Zoals de natuur ons haar mooie frisse voorjaarskleuren laat zien,
zo zouden wij als gelovige christenen nieuw vuur en nieuw licht moeten
zijn,
om ons leven en samenleven warme kleuren te geven.
Moge zo ons Pasen zalig zijn, voor onszelf en onze omgeving.
Als wij in Jezus' tijd geleefd zouden hebben, of hij in onze tijd,
en hij zou tegen ons gezegd hebben: "Ik ben op aarde gekomen om deze
verziekte wereld beter te maken", dan zouden wij heel waarschijnlijk
gezegd hebben: "Man, begin daar maar niet aan. Dat is een hopeloze
zaak. Onze wereld verbeteren dat lukt je toch nooit." Zouden we dat
niet gezegd kunnen hebben? Zijn we er allemaal niet een beetje van
overtuigd dat er toch niets te doen valt aan het kwaad in de wereld?
Zeggen we juist niet: "Het wordt steeds erger. Waar moet het toch
naartoe?"
En als wij op Goede Vrijdag rond het kruis op de Calvarieberg gestaan
zouden hebben, zouden we dan niet gezegd hebben: "Zie je nou wel dat je
deze wereld niet verbeteren kunt. Je goede bedoelingen waren gedoemd om
te mislukken." Zouden we dat niet gezegd kunnen hebben? Zijn we niet
allemaal een beetje pessimistisch als het gaat om een betere wereld
waarin mensen gewoon het goede doen?
Via de nieuwsmedia krijgen we elke dag allerlei slechte berichten
over ons heen uitgestort en daar worden we niet vrolijk van.
En hebben we niet allemaal de neiging om te denken en te zeggen:
ze zoeken het maar uit, ik ga mijn eigen gangetje.
Maar wat zeggen we dan van al die gewone mensen die in de naam van
Jezus zich toch blijven inzetten voor een betere wereld,
die op allerlei fronten en op allerlei manieren bezig zijn om
leefsituaties van medemensen te verbeteren of te ondersteunen?
Die mensen zijn er altijd geweest en die zullen er altijd wel blijven.
Als we om ons heen kijken, dan kunnen we er allemaal wel een paar
aanwijzen.
Het zijn mensen die meestal niet in de krant komen,
maar ze zijn er wel in alle maten en soorten.
Zouden die zo dom zijn zich in te zetten voor een hopeloze zaak? En
waar halen zij de moed vandaan om toch door te gaan, ondanks het
heersende pessimisme en ondanks schijnbare mislukkingen?
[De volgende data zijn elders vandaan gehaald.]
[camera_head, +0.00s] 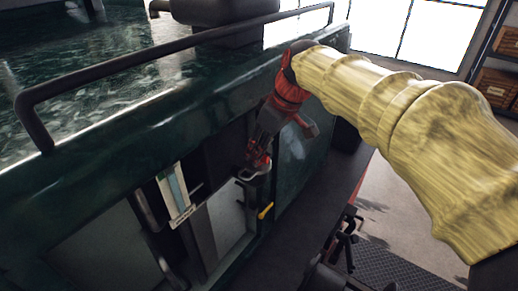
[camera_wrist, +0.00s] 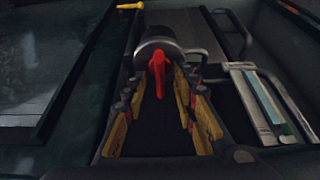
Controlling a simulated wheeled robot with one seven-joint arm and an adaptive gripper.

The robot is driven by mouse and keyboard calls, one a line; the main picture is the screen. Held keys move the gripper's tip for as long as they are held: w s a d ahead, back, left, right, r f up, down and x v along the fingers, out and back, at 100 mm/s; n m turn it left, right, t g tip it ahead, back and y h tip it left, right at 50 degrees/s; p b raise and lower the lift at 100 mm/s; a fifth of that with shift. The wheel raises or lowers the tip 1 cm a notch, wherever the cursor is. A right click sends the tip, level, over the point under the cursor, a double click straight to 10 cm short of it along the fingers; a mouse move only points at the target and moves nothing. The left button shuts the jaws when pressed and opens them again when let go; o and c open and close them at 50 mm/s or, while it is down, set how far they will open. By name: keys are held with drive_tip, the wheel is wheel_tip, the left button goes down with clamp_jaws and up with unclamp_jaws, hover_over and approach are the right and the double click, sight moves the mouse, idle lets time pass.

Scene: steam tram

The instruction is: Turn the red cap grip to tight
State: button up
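The red cap grip (camera_wrist: 158,72) is a narrow upright lever on the front of a dark round cap (camera_wrist: 157,47) in the wrist view. My gripper (camera_wrist: 159,82) is open, with its yellow-padded fingers to the left and right of the red grip. Dark gaps show between the grip and both fingers, and I see no clear contact. In the head view my gripper (camera_head: 257,160) reaches down to the side of the dark green tram body. Red shows at its fingertips there, but the grip and fingers are too small to separate. I see no tight mark.
A framed gauge plate (camera_head: 175,195) is mounted close to my gripper; it also shows in the wrist view (camera_wrist: 265,105). A yellow-ended handle (camera_head: 265,212) sticks out below. A curved metal bar (camera_wrist: 200,60) passes close to the cap. A black handrail (camera_head: 150,60) runs above.

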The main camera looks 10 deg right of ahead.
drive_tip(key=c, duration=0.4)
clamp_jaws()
Er is maar één
antwoord, en dat is: Pasen, dat is: de verrezen Heer, de Heer die
ondanks Goede Vrijdag toch doorleeft en verder gaat met zijn
verlossingswerk.
Pasen maakt duidelijk dat Goede Vrijdag toch geen mislukking was, dat
de dood niet het laatste woord heeft, dat er toch uitzicht en hoop is
op leven, dat goedheid en liefde het kwaad toch overwinnen kan.
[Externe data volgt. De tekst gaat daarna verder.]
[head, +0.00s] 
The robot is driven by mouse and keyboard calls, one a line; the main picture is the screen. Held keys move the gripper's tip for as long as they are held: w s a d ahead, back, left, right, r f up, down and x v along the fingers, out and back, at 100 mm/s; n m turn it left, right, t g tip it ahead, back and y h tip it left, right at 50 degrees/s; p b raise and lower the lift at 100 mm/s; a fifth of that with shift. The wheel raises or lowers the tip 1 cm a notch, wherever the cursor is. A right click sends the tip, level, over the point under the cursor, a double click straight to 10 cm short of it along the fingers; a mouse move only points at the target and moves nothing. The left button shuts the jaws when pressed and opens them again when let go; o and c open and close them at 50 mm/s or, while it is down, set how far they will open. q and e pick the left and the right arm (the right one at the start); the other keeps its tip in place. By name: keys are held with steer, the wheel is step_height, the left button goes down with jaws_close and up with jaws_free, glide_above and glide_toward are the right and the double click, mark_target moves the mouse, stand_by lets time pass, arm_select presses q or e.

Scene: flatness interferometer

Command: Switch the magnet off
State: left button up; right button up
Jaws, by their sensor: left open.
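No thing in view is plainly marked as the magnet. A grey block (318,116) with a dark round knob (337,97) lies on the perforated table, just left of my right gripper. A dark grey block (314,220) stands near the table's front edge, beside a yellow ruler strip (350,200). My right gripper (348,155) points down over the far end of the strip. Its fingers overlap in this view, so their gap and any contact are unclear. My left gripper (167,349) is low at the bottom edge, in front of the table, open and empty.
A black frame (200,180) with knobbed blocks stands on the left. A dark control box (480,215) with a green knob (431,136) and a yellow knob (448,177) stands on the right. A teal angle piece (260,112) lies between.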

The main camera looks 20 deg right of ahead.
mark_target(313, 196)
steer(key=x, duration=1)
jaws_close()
Pasen vieren is geloven in leven, in licht, ondanks dood en duisternis.
Het is geloven dat het toch zin heeft om je in te zetten voor een
betere wereld, dat er toch een goede toekomst mogelijk is voor alle
mensen.
Tegelijk moet je natuurlijk geen wonderen verwachten.
Wij zouden natuurlijk het liefst willen dat op de Paasmorgen de wereld
opeens een paradijs geworden zou zijn, dat alle mensen opeens begrepen
zouden hebben wat liefde en eensgezindheid precies betekenen.
Pasen is het feest van de hoop, niet zozeer van de resultaten,
de hoop dat we samen iets moois kunnen maken
van de wereld waarin we leven.
De hoop is a.h.w. de motor die mensen in beweging zijn
om stapje voor stapje, millimeter voor millimeter,
iets waar te maken van die oude droom.
Pasen is het feest van de optimisten, van de mensen die zich niet laten
verlammen door pessimisme,
die ervan overtuigd zijn dat alle beetjes belangrijk zijn.
Ik hoop dat ook wij van die gelovige optimisten kunnen zijn,
niet in theorie maar heel concreet in de praktijk van het leven.